This SA start-up that automatically matches learners with universities just landed R3.5 million from Google
- Gradesmatch is a local tech start-up that seeks to solve the problem of poor career guidance across Africa.
- Using the Gradesmatch app, learners can simply enter in the subjects they're taking and marks received. The app then matches them with suitable tertiary institutions, based on marks.
- The app also links learners with corporate mentors as part of a CSI initiatives.
- Gradesmatch recently took part in and won the Google Impact Challenge, receiving $250,000 (about R3.5 million) from Google in grant funding.
After gruelling questions and scrutiny into whether their social startup created 1) economic opportunity, 2) improved the lives of South Africans, 3) presented unexpected solutions to unmet needs, 4) showed potential to serve as a model for other communities and most importantly 5) whether the project plans were well-thought out - Gradesmatch was recently named one of the Google Impact Challenge SA winners, walking away with R3.5 million in grant funding from Google.

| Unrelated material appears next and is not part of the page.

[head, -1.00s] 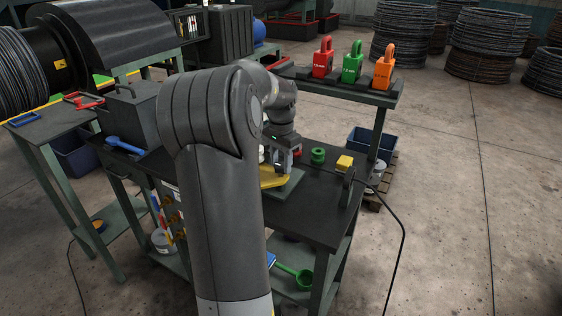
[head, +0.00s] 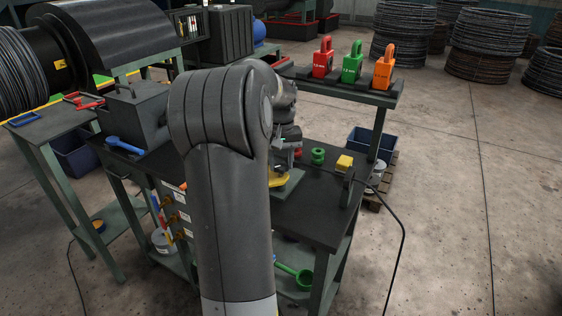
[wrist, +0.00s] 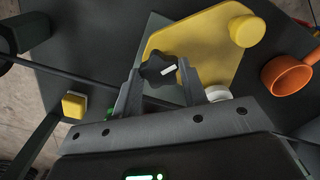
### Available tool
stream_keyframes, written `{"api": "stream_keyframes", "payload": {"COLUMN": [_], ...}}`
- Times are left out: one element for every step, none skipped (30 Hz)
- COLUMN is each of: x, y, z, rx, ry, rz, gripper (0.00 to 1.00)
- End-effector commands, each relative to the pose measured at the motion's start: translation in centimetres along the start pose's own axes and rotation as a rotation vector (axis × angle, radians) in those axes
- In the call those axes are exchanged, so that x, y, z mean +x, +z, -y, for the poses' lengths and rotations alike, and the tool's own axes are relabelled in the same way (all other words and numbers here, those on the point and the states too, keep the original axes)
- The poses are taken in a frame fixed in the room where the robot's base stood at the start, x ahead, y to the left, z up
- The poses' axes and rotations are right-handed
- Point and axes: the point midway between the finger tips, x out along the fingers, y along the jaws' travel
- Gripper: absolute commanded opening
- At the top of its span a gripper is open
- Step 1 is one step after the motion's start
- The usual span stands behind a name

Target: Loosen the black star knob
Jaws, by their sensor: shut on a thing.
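The black star knob (wrist: 155,70), with a white mark on it, sits on a yellow plate (wrist: 208,45) in the wrist view. My gripper (wrist: 160,76) has one finger on each side of the knob and is shut on it. The yellow plate lies over a grey-green base. In the head view the plate's edge (head: 277,195) shows beside my arm, which hides the knob and my fingertips.
A yellow round piece (wrist: 246,30) stands on the plate, with an orange cup (wrist: 288,74) to its right. A green spool (head: 318,156) and a yellow block (head: 344,163) stand on the bench. Red, green and orange weights (head: 352,62) stand on the rear shelf.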

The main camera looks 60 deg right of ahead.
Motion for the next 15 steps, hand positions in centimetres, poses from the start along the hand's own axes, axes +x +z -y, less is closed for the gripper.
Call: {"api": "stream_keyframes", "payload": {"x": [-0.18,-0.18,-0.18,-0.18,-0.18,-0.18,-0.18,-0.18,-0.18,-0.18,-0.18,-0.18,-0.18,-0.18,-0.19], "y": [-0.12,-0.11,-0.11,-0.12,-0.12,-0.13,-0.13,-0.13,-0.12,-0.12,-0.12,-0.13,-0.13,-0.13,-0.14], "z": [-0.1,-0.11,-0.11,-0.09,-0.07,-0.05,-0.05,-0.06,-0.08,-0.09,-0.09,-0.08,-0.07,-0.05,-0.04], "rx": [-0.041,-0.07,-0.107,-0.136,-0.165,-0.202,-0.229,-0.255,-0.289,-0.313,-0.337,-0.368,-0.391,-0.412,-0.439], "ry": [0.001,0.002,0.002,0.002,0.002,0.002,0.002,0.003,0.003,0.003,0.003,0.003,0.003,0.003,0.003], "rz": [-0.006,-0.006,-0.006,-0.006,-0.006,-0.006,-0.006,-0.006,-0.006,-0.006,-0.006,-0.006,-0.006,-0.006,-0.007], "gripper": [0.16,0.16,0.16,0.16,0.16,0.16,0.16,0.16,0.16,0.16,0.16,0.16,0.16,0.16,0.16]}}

We would like to extend our heartfelt gratitude to everyone who supported us during the Google Impact Challenge. Last night we were announced as the winners of the competition together with @corruption_SA & @RLabs. Big thanx to @googleafrica for giving us a chance. #GICAfrica ?? pic.twitter.com/ZajJ9YF653— Gradesmatch (@Gradesmatch) November 29, 2018
Gradesmatch is a local tech start-up that seeks to solve the problem of poor career guidance across Africa. It started tackling this through the Gradesmatch app, where learners can simply enter in the subjects they're taking and marks received. The app, which now boasts about 84,000 users in SA and Namibia, then automatically matches them with suitable tertiary institutions and qualifications.
Kitted out in school uniforms, co-founders Lebogang Diale and Unathi September highlighted the lack of career guidance counsellors at schools in previously disadvantaged communities as the reason why they should get the cash.
Learners are also linked with young corporate mentors via the app. And on submitting marks, pupils are matched to bursary opportunities.
Diale and Unathi tell Business Insider SA that they intend to use the R3.5 million cash prize from Google to reach a further 125 million learners through an expansion to 25 African countries by 2023, and become a primary source of career guidance and financial aid.